What you have to do: The lines beneath this instruction, from the first through the one containing "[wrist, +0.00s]", must be transcribed exactly; no other line belongs in the output.

Dataset content:
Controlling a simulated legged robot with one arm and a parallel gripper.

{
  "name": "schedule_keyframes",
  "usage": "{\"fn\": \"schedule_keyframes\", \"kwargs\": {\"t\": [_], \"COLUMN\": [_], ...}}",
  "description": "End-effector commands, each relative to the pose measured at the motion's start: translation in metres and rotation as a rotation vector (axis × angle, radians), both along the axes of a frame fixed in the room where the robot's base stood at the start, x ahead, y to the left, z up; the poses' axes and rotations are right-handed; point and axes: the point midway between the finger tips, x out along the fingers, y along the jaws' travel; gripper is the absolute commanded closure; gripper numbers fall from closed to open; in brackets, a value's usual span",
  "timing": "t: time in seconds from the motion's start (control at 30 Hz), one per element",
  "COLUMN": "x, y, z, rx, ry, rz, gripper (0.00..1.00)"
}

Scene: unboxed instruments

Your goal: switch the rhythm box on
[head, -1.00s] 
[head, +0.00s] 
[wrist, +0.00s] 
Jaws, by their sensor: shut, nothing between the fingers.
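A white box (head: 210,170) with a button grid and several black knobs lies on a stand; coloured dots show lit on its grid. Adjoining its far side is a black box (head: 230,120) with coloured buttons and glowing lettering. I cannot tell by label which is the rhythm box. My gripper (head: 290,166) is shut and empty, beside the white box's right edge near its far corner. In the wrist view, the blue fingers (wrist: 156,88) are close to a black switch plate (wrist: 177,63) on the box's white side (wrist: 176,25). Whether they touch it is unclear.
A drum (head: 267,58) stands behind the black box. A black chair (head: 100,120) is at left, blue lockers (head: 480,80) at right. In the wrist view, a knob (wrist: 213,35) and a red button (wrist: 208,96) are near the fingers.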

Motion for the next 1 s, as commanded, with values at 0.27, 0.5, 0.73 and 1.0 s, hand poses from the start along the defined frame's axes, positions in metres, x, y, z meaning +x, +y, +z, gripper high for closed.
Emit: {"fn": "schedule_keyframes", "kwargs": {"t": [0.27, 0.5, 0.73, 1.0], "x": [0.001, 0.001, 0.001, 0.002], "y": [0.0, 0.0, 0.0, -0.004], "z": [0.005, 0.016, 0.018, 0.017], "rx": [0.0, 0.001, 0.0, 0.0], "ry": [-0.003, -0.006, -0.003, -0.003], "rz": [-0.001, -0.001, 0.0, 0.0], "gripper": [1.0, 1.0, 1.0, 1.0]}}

Expected answer:
Controlling a simulated legged robot with one arm and a parallel gripper.

{
  "name": "schedule_keyframes",
  "usage": "{\"fn\": \"schedule_keyframes\", \"kwargs\": {\"t\": [_], \"COLUMN\": [_], ...}}",
  "description": "End-effector commands, each relative to the pose measured at the motion's start: translation in metres and rotation as a rotation vector (axis × angle, radians), both along the axes of a frame fixed in the room where the robot's base stood at the start, x ahead, y to the left, z up; the poses' axes and rotations are right-handed; point and axes: the point midway between the finger tips, x out along the fingers, y along the jaws' travel; gripper is the absolute commanded closure; gripper numbers fall from closed to open; in brackets, a value's usual span",
  "timing": "t: time in seconds from the motion's start (control at 30 Hz), one per element",
  "COLUMN": "x, y, z, rx, ry, rz, gripper (0.00..1.00)"
}

Scene: unboxed instruments

Your goal: switch the rhythm box on
[head, -1.00s] 
[head, +0.00s] 
[wrist, +0.00s] 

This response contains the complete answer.